You had been previously notified that your chosen payment method incurs problems, you refer in your letter of 3 November 2008, to the fact that “It would appear the problem is that HMRC records are not capable of showing that there has been a direct cash credit to HMRC account on time”. It is not clear why you have persisted with the method of payment. If you prefer using cash payment to the Bank of England and clearly encounter problems, it would be advisable to make the transaction at least three days prior to the due date”.
12. We cannot conclude with certainty that Mr Clark’s method of payment did not result in the tax being received by the due date. We know that HMRC’s records take three days to show that the payment of the tax has been received, even where the taxpayer has used the method chosen by Mr Clark; that does not however displace the possible conclusion that receipt took place when the cash was handed over. Therefore, in all the circumstances and notwithstanding that HMRC may have asserted otherwise on previous occasions, we are satisfied that Mr Clark had a reasonable expectation, backed up by his understanding of the banking law and practice, that the payment effected by him on 6 October would be received by HMRC by the due date (7 October 2009).

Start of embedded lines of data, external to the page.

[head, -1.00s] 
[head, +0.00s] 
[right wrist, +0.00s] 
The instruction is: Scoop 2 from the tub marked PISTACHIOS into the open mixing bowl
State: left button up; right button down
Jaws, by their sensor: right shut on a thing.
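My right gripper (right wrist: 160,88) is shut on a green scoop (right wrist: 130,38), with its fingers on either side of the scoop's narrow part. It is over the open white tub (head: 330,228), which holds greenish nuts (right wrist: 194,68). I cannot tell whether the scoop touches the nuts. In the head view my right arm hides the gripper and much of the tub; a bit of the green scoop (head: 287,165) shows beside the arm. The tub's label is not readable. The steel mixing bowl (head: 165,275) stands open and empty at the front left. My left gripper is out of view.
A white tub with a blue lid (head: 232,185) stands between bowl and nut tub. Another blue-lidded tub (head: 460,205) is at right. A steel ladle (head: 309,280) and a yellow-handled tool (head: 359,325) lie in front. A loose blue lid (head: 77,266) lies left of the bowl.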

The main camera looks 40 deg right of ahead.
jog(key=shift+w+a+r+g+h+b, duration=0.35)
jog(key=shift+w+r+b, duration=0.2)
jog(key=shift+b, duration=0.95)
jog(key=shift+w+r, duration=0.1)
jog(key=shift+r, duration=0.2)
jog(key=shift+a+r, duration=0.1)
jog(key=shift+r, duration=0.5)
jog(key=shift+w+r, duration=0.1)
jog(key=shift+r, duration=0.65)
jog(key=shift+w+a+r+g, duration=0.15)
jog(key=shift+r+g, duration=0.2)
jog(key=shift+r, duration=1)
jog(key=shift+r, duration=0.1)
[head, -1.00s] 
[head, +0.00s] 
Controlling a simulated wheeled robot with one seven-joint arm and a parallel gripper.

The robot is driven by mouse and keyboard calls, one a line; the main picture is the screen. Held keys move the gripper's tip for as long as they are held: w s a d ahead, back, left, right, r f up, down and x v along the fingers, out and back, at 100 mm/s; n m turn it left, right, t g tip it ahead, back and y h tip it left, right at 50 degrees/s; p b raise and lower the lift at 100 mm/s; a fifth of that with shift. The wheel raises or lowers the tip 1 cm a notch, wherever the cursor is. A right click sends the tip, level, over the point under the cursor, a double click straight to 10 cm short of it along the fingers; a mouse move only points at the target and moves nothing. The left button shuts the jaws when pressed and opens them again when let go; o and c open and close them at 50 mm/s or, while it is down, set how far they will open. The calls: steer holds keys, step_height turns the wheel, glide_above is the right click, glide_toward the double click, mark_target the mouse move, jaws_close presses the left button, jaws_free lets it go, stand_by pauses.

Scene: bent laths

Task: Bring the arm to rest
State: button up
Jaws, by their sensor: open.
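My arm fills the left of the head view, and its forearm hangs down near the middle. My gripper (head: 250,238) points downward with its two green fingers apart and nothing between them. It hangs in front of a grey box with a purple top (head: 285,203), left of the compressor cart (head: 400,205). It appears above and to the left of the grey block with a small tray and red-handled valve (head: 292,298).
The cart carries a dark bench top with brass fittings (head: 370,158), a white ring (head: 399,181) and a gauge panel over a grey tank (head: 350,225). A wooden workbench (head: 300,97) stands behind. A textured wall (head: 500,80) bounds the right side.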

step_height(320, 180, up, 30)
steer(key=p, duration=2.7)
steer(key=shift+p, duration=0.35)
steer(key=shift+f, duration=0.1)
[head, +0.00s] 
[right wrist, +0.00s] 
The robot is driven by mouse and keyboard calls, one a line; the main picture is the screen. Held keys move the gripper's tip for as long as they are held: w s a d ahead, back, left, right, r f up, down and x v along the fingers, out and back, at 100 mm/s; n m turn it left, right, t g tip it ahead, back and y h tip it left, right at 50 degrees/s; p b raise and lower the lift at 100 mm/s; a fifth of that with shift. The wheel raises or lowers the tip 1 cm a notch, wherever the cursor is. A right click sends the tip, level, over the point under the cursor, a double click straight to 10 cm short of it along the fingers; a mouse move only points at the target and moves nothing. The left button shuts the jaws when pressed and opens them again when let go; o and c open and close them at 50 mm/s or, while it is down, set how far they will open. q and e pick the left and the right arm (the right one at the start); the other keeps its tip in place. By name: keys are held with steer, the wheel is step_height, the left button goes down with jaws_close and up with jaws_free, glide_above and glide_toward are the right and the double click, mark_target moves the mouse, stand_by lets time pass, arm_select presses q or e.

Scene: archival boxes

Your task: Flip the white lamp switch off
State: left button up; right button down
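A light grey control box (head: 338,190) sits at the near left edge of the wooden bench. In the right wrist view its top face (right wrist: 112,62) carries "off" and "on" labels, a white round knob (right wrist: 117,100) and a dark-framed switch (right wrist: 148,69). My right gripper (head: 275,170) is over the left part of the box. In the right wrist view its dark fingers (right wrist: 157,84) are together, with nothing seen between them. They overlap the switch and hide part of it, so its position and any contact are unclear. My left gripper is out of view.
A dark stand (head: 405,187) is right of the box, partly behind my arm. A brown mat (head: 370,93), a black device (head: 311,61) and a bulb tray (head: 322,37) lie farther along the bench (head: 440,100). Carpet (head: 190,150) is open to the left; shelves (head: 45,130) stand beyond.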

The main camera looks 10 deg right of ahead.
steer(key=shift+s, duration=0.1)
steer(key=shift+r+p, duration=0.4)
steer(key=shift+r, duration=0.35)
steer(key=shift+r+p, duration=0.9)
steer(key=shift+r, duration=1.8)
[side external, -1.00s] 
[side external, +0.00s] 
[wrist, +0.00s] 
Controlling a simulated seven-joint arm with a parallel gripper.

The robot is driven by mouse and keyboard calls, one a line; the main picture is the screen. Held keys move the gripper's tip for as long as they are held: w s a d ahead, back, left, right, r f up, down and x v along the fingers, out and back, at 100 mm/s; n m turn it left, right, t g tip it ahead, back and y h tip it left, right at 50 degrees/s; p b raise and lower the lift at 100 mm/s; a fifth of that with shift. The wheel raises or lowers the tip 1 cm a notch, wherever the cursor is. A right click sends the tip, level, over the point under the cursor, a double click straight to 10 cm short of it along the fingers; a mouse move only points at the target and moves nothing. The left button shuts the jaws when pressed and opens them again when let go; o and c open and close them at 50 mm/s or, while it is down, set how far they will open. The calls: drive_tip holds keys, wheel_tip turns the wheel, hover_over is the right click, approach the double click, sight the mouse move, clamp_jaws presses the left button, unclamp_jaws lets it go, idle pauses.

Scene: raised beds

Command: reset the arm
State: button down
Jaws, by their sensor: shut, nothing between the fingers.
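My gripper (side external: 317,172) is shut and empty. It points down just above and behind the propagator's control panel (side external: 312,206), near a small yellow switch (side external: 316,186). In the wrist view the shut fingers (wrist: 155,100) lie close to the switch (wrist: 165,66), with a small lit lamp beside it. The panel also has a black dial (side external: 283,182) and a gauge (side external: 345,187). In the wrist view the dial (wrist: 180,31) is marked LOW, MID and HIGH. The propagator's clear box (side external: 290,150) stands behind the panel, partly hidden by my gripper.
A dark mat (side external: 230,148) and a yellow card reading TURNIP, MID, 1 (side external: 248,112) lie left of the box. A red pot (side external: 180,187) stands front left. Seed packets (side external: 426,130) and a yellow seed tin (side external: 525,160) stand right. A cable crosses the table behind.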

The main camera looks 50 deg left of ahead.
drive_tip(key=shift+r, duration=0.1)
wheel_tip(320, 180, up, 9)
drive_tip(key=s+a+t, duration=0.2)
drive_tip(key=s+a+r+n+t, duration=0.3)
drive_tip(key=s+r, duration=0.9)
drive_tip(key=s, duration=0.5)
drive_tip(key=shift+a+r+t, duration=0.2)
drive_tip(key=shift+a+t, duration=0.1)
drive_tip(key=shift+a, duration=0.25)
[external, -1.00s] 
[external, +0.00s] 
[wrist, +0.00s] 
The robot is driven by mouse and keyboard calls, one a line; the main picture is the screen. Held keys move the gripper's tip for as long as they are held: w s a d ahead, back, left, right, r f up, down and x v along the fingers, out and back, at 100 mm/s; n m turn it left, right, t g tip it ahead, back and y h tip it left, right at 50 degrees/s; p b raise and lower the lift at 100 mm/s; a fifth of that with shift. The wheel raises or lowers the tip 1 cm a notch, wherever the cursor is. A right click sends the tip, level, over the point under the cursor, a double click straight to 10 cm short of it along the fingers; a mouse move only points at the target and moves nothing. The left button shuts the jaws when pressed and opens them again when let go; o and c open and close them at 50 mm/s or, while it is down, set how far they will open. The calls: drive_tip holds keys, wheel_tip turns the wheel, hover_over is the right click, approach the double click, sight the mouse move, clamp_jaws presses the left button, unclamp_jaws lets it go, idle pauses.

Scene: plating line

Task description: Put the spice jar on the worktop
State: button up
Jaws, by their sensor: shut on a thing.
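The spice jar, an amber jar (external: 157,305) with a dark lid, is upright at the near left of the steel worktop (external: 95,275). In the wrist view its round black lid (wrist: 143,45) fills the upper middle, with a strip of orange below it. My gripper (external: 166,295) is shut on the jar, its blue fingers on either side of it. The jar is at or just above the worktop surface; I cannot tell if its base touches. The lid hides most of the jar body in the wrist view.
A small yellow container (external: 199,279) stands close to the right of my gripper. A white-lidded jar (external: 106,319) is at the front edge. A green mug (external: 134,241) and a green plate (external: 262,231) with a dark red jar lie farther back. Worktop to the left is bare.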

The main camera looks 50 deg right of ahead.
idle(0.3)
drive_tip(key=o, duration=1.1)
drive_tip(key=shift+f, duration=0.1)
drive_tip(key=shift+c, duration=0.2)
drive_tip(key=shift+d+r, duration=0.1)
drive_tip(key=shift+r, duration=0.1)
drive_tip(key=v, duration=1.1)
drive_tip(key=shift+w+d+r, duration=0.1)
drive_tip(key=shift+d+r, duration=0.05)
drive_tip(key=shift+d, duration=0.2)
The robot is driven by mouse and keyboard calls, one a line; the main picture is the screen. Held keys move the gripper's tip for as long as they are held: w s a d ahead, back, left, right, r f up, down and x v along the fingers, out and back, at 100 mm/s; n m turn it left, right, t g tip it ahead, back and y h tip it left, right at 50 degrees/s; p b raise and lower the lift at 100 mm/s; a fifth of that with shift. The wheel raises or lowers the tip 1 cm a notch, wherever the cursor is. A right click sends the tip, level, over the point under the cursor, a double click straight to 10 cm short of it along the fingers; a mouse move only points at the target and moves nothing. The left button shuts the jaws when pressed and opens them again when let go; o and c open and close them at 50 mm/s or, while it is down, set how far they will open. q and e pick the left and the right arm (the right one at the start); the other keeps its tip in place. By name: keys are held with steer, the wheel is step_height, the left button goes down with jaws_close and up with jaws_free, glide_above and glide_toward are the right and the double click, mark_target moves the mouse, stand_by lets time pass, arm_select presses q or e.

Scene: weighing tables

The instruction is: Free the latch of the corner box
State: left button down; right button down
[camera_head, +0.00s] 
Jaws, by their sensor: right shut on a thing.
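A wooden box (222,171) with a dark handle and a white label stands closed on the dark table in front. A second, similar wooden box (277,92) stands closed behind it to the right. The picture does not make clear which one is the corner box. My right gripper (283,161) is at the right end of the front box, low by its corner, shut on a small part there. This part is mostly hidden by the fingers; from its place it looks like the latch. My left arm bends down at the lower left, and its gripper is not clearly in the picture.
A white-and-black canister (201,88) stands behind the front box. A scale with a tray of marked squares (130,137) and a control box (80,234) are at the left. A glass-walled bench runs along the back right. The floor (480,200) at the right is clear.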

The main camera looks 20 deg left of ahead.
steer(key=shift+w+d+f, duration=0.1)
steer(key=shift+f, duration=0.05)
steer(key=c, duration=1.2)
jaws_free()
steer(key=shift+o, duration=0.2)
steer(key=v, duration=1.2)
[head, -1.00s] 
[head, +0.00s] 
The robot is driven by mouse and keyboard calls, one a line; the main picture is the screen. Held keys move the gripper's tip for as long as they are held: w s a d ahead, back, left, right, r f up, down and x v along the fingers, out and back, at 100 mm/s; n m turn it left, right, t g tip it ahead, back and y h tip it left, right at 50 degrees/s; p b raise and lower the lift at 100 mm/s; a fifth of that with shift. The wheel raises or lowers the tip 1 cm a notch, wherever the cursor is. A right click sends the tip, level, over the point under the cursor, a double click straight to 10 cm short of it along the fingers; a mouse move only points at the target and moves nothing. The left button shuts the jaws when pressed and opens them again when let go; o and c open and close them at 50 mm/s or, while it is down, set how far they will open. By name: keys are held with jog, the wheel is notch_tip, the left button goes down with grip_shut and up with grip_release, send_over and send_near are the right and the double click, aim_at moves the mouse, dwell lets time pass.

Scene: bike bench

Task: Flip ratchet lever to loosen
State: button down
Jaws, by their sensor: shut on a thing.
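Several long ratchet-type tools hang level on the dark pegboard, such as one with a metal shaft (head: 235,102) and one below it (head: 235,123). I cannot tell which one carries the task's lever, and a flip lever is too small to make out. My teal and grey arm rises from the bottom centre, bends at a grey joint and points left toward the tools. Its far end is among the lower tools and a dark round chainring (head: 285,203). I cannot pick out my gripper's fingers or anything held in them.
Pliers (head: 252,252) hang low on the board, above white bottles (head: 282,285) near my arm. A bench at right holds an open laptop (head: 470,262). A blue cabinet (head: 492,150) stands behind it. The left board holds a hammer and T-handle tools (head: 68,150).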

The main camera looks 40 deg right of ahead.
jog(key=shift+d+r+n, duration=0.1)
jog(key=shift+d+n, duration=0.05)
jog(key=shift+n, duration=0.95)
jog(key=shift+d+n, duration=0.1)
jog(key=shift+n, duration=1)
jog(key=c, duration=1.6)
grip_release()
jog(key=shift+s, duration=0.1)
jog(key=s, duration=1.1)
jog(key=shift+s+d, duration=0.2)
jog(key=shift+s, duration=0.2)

13. For those reasons we think that Mr Clark has established a reasonable excuse within section 59(7)(a) and we therefore allow the appeal.
14. Appeal allowed.
15. This document contains full findings of fact and reasons for the decision. Any party dissatisfied with this decision has a right to apply for permission to appeal against it pursuant to Rule 39 of the Tribunal Procedure (First-tier Tribunal) (Tax Chamber) Rules 2009. The application must be received by this Tribunal not later than 56 days after this decision is sent to that party. The parties are referred to “Guidance to accompany a Decision from the First-tier Tribunal (Tax Chamber)” which accompanies and forms part of this decision notice.